━━━ Records supplied

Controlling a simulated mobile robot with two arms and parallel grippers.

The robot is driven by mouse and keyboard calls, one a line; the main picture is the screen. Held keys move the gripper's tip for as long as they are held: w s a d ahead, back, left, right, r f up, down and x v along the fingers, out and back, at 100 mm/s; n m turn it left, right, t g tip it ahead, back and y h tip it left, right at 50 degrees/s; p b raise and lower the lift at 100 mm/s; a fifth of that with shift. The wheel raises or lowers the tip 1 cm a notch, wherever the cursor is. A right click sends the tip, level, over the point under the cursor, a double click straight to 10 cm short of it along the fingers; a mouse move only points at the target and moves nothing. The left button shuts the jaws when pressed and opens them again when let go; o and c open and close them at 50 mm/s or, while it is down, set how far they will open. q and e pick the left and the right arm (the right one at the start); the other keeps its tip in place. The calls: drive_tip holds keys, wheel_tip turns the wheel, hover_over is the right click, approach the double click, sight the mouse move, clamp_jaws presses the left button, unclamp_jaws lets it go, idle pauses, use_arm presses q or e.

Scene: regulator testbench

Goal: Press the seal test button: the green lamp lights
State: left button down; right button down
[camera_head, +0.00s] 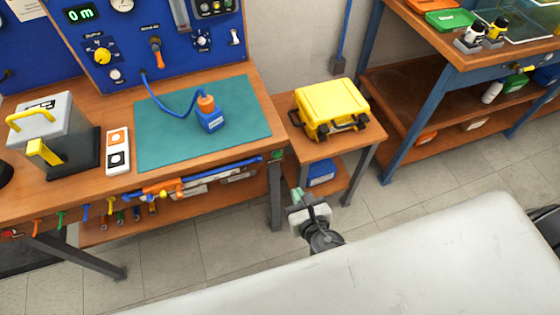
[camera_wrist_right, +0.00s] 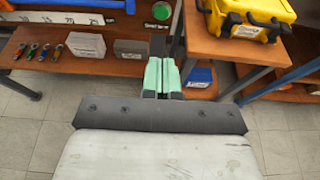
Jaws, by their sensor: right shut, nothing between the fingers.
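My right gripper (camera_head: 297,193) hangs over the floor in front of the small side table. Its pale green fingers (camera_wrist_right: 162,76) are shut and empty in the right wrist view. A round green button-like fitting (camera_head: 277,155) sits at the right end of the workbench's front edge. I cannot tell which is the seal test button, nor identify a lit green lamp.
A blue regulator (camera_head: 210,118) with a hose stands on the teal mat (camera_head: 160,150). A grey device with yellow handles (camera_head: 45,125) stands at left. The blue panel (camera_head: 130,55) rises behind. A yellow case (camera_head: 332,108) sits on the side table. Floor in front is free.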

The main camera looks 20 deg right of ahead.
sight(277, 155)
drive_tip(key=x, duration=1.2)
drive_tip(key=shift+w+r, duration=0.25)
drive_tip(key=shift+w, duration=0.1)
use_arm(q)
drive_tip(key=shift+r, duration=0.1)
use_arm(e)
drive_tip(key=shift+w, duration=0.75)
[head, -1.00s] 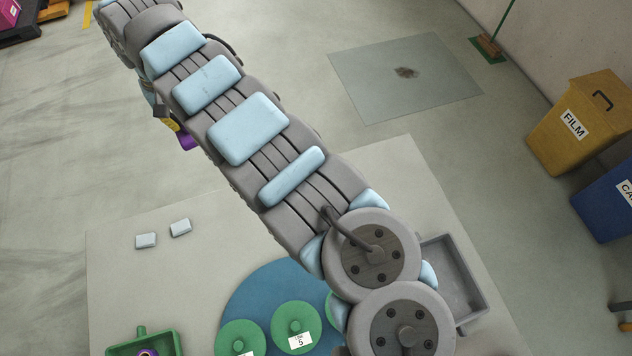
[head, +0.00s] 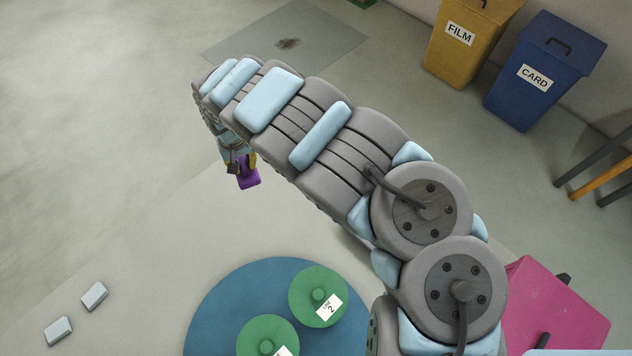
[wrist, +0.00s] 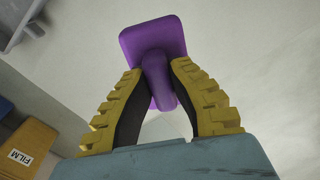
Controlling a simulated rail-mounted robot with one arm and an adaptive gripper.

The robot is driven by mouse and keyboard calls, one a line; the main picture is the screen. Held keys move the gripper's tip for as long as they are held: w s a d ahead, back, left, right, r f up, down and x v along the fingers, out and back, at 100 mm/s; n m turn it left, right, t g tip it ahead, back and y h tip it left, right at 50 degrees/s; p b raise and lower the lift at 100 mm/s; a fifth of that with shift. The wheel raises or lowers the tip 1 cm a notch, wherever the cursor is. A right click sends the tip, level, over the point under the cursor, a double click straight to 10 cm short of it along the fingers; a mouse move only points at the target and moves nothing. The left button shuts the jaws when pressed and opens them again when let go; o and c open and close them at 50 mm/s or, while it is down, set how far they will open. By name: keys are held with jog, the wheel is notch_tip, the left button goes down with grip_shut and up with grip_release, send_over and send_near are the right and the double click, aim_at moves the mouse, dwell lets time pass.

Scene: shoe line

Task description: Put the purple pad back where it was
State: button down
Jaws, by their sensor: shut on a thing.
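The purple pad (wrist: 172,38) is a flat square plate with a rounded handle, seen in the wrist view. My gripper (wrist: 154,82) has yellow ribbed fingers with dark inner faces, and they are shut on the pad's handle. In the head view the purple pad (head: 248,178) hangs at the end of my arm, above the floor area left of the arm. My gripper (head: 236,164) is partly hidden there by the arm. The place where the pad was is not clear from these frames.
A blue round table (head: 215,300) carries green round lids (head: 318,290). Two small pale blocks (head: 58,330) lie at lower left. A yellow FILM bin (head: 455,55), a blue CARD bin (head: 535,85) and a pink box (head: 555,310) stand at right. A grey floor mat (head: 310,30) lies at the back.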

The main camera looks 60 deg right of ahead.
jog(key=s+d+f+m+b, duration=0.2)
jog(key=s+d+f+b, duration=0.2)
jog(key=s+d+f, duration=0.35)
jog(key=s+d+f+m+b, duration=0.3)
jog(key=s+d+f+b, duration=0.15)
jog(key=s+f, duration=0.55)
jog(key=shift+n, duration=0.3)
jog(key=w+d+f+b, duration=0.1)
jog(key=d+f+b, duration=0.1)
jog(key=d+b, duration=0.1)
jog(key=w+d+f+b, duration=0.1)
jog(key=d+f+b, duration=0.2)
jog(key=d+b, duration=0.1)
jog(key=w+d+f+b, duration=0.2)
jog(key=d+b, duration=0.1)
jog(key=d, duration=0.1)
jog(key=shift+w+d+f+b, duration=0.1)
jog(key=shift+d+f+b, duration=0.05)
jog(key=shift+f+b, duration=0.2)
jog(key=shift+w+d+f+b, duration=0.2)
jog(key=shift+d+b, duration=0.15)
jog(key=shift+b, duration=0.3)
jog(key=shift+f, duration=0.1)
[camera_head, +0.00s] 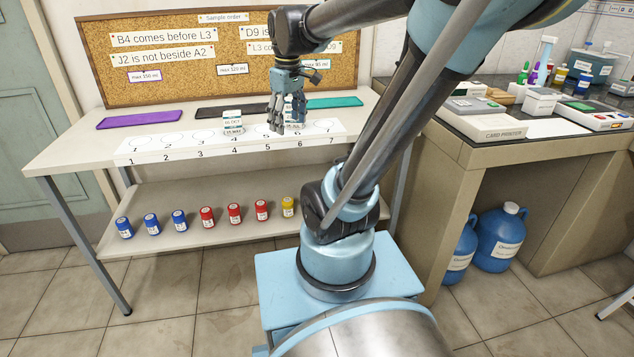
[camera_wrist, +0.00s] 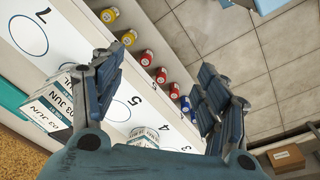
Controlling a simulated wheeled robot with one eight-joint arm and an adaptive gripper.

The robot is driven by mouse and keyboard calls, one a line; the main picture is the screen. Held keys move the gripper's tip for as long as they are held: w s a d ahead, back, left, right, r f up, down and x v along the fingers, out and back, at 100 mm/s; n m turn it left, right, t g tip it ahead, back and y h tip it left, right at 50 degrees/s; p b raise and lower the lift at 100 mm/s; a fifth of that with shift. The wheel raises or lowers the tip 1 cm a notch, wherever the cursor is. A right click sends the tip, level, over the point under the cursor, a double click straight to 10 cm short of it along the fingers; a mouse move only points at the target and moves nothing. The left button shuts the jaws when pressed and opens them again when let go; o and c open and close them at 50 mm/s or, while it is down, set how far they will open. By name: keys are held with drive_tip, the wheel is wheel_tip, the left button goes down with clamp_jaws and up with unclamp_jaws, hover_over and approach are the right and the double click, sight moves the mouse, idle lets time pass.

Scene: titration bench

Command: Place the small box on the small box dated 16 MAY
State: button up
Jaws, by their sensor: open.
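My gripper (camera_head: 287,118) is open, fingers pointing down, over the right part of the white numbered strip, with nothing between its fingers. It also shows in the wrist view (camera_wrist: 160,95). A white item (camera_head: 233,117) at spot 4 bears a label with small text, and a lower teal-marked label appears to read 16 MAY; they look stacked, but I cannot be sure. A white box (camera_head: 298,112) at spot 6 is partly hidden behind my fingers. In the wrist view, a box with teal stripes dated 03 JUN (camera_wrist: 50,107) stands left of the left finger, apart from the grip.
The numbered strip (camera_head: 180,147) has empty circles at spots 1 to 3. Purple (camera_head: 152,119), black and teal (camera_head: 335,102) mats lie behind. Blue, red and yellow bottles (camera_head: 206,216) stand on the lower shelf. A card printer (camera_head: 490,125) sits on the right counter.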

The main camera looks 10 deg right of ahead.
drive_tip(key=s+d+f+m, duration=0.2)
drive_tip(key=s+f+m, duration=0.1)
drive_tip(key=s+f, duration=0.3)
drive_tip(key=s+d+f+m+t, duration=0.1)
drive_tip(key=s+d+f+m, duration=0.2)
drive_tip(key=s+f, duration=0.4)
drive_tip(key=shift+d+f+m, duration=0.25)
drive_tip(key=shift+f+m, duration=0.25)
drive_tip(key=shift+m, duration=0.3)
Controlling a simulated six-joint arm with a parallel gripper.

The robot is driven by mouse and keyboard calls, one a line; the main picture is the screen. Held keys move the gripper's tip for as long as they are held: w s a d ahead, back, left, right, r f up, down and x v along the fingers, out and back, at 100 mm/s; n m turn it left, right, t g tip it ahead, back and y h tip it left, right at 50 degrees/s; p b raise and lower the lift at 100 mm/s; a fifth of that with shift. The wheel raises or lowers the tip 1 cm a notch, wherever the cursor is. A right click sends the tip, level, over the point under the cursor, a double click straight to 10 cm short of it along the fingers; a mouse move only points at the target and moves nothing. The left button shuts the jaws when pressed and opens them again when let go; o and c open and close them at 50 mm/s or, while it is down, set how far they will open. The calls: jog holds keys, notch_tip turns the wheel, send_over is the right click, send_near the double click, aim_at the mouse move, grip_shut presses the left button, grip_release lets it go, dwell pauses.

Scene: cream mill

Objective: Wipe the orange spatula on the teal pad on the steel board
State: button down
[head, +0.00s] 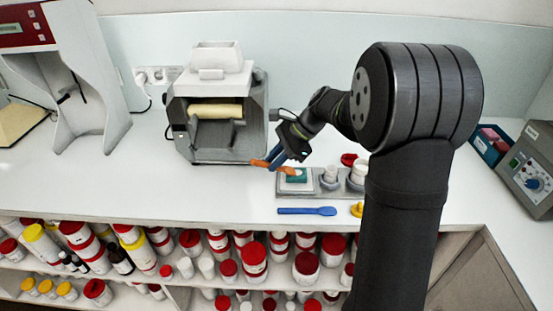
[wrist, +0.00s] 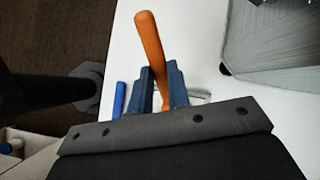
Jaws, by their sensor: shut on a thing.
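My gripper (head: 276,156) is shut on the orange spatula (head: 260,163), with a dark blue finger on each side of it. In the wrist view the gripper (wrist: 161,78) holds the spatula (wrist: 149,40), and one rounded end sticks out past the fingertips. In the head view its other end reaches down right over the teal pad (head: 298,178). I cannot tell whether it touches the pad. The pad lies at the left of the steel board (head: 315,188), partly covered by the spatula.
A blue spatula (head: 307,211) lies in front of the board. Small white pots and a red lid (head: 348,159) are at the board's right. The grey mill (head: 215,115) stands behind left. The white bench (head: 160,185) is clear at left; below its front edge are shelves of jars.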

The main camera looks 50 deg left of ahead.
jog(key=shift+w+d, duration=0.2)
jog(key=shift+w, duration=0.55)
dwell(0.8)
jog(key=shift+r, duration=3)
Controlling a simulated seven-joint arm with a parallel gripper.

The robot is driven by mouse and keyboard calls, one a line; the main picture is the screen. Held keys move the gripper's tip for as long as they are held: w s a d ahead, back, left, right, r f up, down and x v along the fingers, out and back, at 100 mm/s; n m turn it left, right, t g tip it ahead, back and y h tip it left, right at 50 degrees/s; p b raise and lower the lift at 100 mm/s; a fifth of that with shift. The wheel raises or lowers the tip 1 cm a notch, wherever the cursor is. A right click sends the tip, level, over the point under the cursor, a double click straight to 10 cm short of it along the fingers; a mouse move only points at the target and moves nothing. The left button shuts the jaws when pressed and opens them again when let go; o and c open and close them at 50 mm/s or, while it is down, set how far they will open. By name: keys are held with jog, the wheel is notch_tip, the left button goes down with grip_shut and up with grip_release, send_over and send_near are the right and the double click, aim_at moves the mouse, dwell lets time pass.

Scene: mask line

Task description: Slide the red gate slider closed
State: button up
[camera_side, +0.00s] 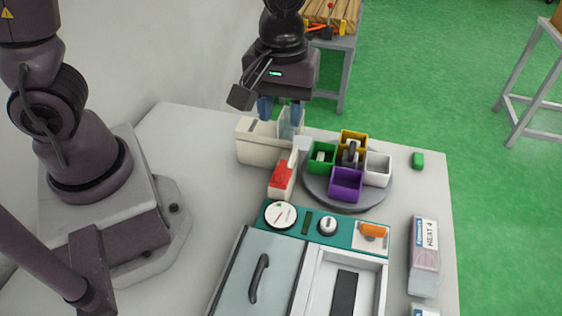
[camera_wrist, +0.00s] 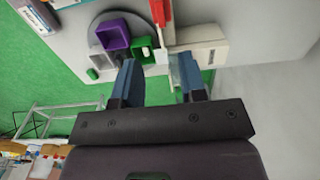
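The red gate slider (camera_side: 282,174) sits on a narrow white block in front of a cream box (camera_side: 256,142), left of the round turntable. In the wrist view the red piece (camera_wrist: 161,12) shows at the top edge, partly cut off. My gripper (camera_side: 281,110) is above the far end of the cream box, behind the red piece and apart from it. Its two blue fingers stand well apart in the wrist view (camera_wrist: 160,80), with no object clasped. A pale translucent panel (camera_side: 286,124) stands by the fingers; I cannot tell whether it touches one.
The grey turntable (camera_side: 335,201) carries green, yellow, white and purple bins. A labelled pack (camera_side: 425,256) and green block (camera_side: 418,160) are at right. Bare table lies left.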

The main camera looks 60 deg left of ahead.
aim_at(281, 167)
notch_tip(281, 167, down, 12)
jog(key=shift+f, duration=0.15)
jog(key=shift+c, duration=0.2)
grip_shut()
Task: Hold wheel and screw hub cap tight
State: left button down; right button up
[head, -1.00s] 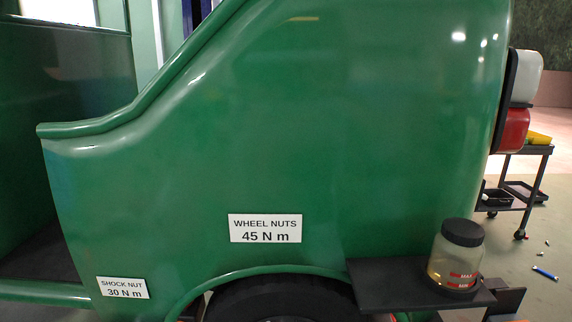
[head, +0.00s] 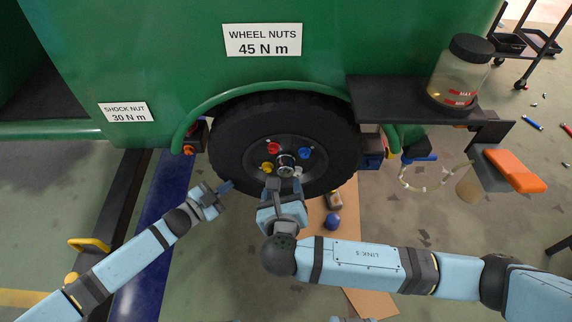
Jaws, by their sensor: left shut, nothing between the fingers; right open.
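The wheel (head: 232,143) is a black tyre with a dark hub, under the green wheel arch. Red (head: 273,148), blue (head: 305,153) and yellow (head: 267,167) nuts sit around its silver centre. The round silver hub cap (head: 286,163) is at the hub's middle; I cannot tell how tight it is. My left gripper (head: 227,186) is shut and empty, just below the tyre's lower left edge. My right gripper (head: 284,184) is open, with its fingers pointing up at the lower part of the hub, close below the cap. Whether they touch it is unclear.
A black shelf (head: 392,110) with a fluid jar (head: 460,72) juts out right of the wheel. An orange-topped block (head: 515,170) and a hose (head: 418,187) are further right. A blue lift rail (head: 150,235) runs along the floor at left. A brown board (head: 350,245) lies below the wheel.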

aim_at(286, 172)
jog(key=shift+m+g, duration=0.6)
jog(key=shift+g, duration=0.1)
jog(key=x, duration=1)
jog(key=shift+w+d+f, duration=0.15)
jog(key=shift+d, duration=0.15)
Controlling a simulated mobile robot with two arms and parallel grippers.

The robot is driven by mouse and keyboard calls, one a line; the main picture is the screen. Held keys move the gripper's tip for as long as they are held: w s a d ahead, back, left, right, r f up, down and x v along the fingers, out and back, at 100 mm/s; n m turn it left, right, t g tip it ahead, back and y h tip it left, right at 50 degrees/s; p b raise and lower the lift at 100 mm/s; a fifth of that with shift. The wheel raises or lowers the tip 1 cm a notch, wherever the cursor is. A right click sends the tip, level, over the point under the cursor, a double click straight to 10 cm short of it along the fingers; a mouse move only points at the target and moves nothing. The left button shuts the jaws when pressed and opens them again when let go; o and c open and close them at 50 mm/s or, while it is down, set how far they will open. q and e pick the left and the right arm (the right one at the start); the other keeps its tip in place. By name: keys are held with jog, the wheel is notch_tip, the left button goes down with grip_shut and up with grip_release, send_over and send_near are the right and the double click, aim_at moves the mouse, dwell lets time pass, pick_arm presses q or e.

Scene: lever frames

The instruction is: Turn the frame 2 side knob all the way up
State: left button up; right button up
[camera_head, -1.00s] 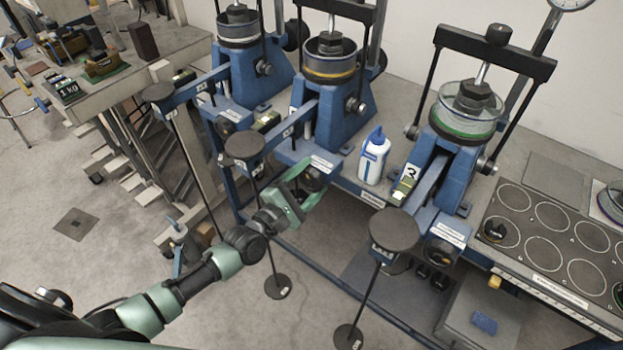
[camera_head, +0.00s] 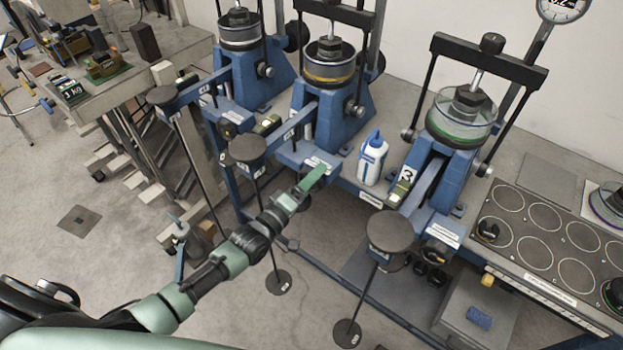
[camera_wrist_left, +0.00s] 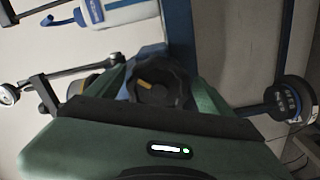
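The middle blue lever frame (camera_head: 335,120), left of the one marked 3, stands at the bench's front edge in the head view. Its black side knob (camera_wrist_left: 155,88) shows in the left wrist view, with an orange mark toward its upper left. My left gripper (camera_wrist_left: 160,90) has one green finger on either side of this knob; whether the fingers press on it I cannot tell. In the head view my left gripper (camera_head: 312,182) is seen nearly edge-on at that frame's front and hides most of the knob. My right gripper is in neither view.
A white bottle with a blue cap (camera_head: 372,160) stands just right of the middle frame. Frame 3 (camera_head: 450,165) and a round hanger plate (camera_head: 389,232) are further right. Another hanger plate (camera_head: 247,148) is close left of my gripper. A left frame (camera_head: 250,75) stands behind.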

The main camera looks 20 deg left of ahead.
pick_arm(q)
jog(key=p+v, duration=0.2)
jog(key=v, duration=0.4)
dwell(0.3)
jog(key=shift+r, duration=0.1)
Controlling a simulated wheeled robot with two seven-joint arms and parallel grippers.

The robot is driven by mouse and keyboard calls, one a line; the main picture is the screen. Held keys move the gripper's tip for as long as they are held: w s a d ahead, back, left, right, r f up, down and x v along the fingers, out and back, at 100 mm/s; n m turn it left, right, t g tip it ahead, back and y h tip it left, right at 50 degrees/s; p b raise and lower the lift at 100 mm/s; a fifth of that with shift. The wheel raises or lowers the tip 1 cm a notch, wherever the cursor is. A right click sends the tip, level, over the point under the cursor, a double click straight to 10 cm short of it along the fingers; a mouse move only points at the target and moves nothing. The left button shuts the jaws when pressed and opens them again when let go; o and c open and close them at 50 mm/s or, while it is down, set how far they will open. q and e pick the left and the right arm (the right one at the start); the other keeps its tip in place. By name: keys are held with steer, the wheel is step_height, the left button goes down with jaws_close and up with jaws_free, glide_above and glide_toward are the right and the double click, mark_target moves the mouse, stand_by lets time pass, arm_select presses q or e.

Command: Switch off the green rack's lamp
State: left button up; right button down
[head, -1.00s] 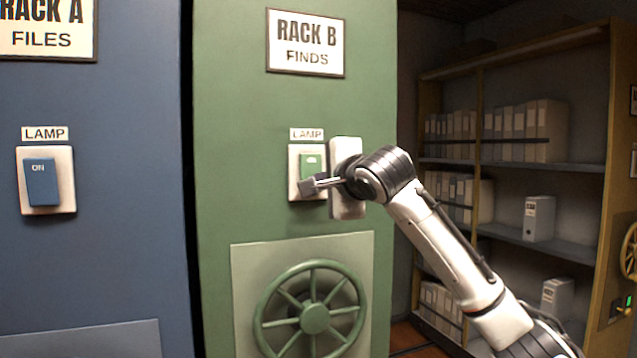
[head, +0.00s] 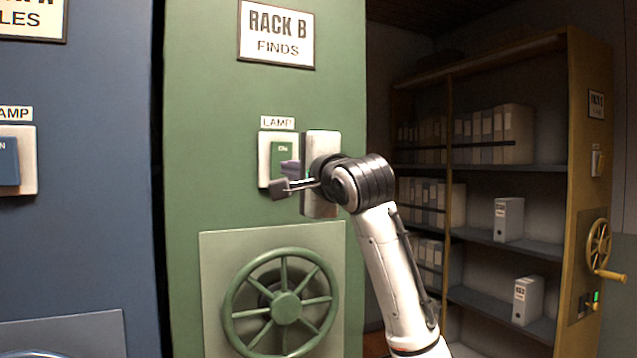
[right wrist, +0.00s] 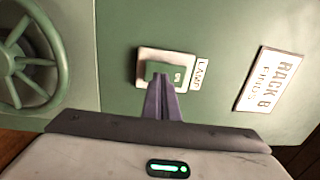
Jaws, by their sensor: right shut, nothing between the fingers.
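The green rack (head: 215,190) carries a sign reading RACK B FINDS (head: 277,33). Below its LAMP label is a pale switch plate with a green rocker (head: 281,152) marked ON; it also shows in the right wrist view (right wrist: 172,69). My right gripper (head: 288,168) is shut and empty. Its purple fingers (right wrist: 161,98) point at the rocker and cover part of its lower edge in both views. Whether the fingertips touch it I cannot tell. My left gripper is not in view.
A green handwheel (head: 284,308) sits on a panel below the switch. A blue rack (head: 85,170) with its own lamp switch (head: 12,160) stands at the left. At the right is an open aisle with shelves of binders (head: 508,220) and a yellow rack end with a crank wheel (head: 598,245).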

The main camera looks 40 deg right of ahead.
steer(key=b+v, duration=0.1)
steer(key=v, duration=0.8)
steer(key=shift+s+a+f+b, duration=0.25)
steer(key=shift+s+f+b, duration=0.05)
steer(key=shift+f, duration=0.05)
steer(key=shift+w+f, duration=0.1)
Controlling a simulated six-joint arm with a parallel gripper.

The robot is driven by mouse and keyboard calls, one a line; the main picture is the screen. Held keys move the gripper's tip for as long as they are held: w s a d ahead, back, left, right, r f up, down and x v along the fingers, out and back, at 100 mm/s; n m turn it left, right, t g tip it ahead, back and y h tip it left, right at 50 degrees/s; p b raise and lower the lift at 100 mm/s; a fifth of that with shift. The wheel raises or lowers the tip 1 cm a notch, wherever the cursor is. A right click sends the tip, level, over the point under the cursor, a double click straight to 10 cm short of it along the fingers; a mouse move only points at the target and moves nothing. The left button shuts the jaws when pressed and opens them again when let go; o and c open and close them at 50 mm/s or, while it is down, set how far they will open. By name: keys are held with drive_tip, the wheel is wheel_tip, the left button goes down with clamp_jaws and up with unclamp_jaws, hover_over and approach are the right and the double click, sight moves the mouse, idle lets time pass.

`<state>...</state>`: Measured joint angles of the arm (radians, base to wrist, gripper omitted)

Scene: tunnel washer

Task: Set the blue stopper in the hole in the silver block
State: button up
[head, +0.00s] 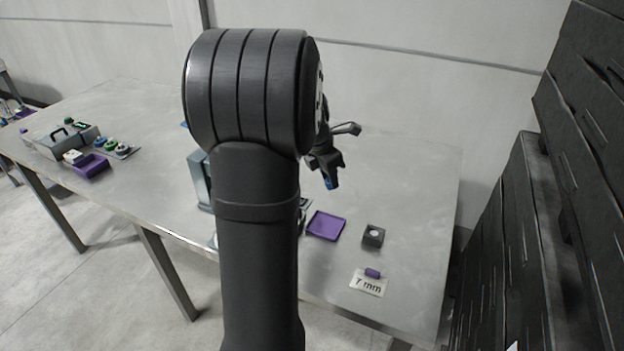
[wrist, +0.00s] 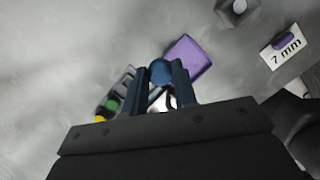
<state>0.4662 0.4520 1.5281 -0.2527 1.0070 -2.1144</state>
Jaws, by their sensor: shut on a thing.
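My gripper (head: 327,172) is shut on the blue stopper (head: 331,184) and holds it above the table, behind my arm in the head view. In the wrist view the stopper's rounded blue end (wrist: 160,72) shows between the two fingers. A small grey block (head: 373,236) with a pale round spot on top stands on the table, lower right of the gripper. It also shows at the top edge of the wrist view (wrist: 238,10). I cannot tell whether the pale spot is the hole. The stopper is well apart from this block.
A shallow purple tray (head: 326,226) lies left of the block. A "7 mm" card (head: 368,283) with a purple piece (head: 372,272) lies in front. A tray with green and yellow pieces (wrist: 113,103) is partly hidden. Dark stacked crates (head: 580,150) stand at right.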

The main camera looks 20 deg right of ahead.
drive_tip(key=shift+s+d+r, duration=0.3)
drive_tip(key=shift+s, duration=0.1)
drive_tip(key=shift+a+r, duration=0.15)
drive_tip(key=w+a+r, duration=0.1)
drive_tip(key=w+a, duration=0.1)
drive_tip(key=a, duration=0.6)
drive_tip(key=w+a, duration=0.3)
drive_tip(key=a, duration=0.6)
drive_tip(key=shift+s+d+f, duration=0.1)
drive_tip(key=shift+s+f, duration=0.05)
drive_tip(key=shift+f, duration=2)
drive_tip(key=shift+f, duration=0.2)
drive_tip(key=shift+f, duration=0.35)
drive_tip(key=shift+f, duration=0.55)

━━━━━━

# What this task involves
Wherever the word "Scene" occurs in a line of the listing, copy that line.

# Output of the task
Scene: regulator testbench
Scene: shoe line
Scene: titration bench
Scene: cream mill
Scene: mask line
Scene: lever frames
Scene: tunnel washer

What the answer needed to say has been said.